It could be a very big year for Montreal in 2016, as industry experts predict a “renaissance” within the city’s economy.
For the first time in years, international investors are expected to come calling en mass as the city’s climate for business strengthens.
But it hasn’t always been like this: Montreal hasn’t been neck-and-neck with Toronto in terms of economic rivalry since the 1960 and 70s.
One area expected to improve measurably is foreign investment in real estate.
Particularly in the condo market, the city’s low rate of foreign investors in condos currently lags compared with other, worldly cities.
Despite a lack of accurate and reliable data into how foreign ownership affects the Canadian housing market, the Canadian Mortgage and Housing Corporation (CMHC) recently released a telling report.
The fact is, the rate of foreign ownership in 16 census metropolitan areas in Canada remains low. In Montreal, data revealed that foreign ownership within the downtown core actually fell from 6.9 per cent in 2014 to 4.9 per cent in 2015. In the entire city, just 1.3 per cent of condos are foreign-owned.
But according to economists, real estate experts and housing authorities, Montreal is about to accelerate its economy. And with new players entering the Montreal market, like world-renowned luxury condo firm Engel & Völkers, foreign ownership of condos is expected to rise.
“Now is the right moment to start investing in Montreal,” said Silviu Ion, a consultant with McGill Real Estate and Real Estate Broker with Engel & Völkers. “Montreal brings real advantages, including new investments in construction, the value of our Canadian dollar and our low interest rates. We’re already seeing a trend of investors identifying our city as an opportunity.”
There are some larger signs that point to this ‘renaissance’. Montreal’s economy will have grown by 2.1 per cent by the end of 2015, according to the Conference Board of Canada. In 2016, that figure should climb to 2.3 per cent.

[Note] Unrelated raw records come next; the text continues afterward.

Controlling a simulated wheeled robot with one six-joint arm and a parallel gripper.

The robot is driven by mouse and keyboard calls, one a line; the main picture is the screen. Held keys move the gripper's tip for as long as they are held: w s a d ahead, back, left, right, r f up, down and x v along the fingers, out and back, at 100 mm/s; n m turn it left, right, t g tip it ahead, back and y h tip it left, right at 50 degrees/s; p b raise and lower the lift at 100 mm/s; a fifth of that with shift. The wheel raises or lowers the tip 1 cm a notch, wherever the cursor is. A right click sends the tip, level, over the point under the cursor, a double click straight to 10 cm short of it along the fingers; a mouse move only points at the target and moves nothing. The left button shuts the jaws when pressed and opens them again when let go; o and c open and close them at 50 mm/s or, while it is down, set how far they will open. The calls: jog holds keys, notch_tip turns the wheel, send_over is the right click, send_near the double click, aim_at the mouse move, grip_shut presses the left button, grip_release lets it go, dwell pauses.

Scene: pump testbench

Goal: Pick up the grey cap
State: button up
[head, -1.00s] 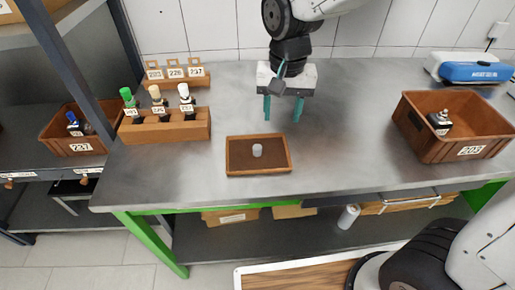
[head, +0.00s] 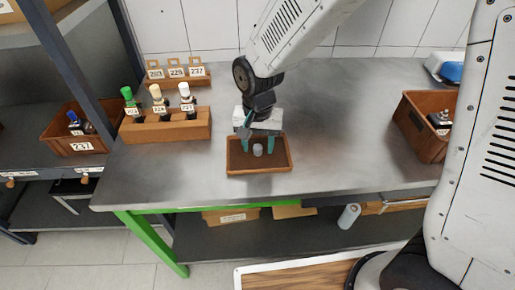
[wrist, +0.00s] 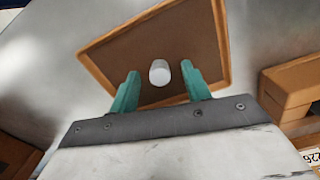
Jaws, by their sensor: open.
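The grey cap (head: 257,149) is a small light cylinder standing in a shallow brown wooden tray (head: 240,170) on the metal table. It also shows in the wrist view (wrist: 159,73), between and just beyond my fingertips. My gripper (head: 257,148) has two teal fingers, spread apart with nothing between them that they touch. The fingers hang over the back part of the tray, one on each side of the cap in the picture. In the wrist view my gripper (wrist: 160,82) is open, and a gap shows between each finger and the cap.
A wooden rack (head: 165,128) with several labelled bottles stands left of the tray, with a smaller rack (head: 178,76) behind it. A brown bin (head: 418,128) stands at the right. The tray's raised rim surrounds the cap. The table between tray and bin is clear.

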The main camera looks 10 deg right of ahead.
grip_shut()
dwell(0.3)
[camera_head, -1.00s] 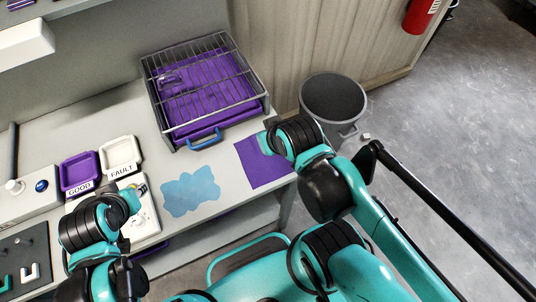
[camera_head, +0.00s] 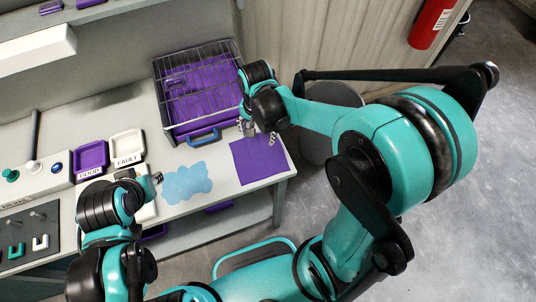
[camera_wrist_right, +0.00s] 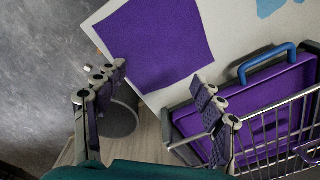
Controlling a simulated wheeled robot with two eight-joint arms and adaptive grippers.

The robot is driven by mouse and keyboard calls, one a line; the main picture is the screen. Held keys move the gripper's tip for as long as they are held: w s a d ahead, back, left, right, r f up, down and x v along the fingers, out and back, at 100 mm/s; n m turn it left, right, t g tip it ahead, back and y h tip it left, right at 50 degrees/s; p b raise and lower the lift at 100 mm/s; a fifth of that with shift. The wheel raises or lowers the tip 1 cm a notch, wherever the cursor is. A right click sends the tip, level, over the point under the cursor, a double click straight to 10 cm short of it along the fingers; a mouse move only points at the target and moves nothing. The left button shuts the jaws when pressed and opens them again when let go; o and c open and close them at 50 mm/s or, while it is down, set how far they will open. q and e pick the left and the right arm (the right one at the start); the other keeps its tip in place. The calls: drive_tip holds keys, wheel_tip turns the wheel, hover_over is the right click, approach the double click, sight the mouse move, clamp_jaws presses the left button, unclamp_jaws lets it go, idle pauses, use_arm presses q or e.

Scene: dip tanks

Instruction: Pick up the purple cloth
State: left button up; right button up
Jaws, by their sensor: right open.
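The purple cloth (camera_head: 258,161) lies flat on the grey bench near its right front corner. It also shows in the right wrist view (camera_wrist_right: 158,40), with nothing on it. My right gripper (camera_head: 259,131) is above the bench at the cloth's back edge, open and empty. In the right wrist view its two fingers (camera_wrist_right: 155,84) are spread wide, with the cloth's near edge between and beyond them. My left gripper (camera_head: 157,178) is low at the left, by the blue patch; its fingers are too small to judge.
A wire-topped tank (camera_head: 165,112) with purple inside and a blue handle (camera_head: 203,137) stands behind the cloth. A light blue patch (camera_head: 187,182) lies left of it. GOOD (camera_head: 91,155) and FAULT (camera_head: 127,147) trays are further left. A grey bin (camera_head: 318,145) stands beyond the bench's right end.

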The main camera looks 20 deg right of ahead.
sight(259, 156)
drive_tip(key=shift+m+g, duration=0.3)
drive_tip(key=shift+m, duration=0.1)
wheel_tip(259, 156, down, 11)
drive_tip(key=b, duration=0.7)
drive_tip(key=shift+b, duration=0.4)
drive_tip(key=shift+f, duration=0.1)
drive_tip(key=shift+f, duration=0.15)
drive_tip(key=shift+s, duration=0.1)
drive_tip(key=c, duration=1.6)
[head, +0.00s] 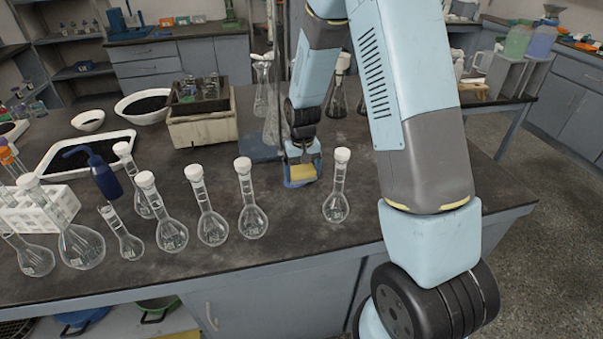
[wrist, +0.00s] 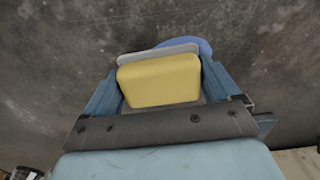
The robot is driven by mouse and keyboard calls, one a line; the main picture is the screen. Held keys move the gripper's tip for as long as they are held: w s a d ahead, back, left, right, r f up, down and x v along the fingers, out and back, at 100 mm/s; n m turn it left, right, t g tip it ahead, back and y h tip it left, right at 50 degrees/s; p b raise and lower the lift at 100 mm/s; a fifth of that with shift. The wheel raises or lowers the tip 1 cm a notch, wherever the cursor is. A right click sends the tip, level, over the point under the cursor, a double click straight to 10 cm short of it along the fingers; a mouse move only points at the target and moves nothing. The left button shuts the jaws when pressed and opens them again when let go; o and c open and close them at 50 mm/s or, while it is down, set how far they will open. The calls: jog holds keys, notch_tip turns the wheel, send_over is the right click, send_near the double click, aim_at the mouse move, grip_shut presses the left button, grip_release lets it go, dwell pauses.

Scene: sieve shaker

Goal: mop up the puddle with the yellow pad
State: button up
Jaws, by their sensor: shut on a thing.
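The yellow pad (head: 301,173) is held between the fingers of my gripper (head: 301,165), low over the dark bench top. In the wrist view the pad (wrist: 160,80) fills the space between the two blue-grey fingers of my gripper (wrist: 158,85), with a grey plate edge along its far side. A blue patch, likely the puddle (head: 296,184), shows at the pad's lower edge in the head view. It also shows just beyond the pad in the wrist view (wrist: 196,46). Most of it is hidden under the pad and gripper. I cannot tell whether the pad touches it.
Several stoppered glass flasks stand in a row at the front left, and one flask (head: 337,190) stands close right of my gripper. A beige box (head: 203,130) is behind on the left. Other flasks stand behind my gripper.

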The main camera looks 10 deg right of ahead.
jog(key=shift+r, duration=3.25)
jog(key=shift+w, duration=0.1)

It was also predicted that Montréal’s manufacturing sector will continue to recover this year, with an expected output growth of 2.3 per cent.
“Montréal’s economic outlook is improving. In fact, economic growth over the next two years is expected to outpace the national average, a welcome change for an area whose growth has lagged the Canadian average in 22 of the past 25 years,” said Alan Arcand, Associate Director, Centre for Municipal Studies.
And there’s more.
The Conference Board of Canada’s Senior Vice president Glen Hodgson recently argued in the Globe and Mail that after decades of economic setbacks, Montreal is primed for a healthy rebound.
In the editorial, titled “The welcome economic renaissance of Montreal,” Hodgson referenced a new benchmarking report by the Institut du Quebec and business school HEC Montreal. It compared Montreal’s economic activity, innovation, human capital, quality of life, and business attractiveness or friendliness with other cities.
“GDP growth is positive, disposable income growth is strong and productivity is up, even though building permits have recently tumbled,” wrote Hodgson. “Employment and airport traffic data are consistent with that of other major cities. These generally positive indicators are helping the city recover some lost ground.”
While the city can improve in gross domestic product, disposable income and productivity per capita, the report said Montreal’s undeniable strength is its quality of life, ranking second to Toronto. Montreal offers its residents a safe and high-quality environment, argued Hodgson, placing first in distribution of wealth, with one of the lowest crime rates and a population that uses alternative modes of transportation.
Indeed, the Guardian recently ranked Montreal the sixth-best city to be a student in.
Montreal is rising, say the experts. Like any city it has its room for improvement, and the next step is to drill into specific issues and identify how change can be made. But like Hodgson said, Montreal’s “renaissance” can only benefit from such exercise.
This ship is ready for takeoff. The only question now is which international investors are coming along for the ride.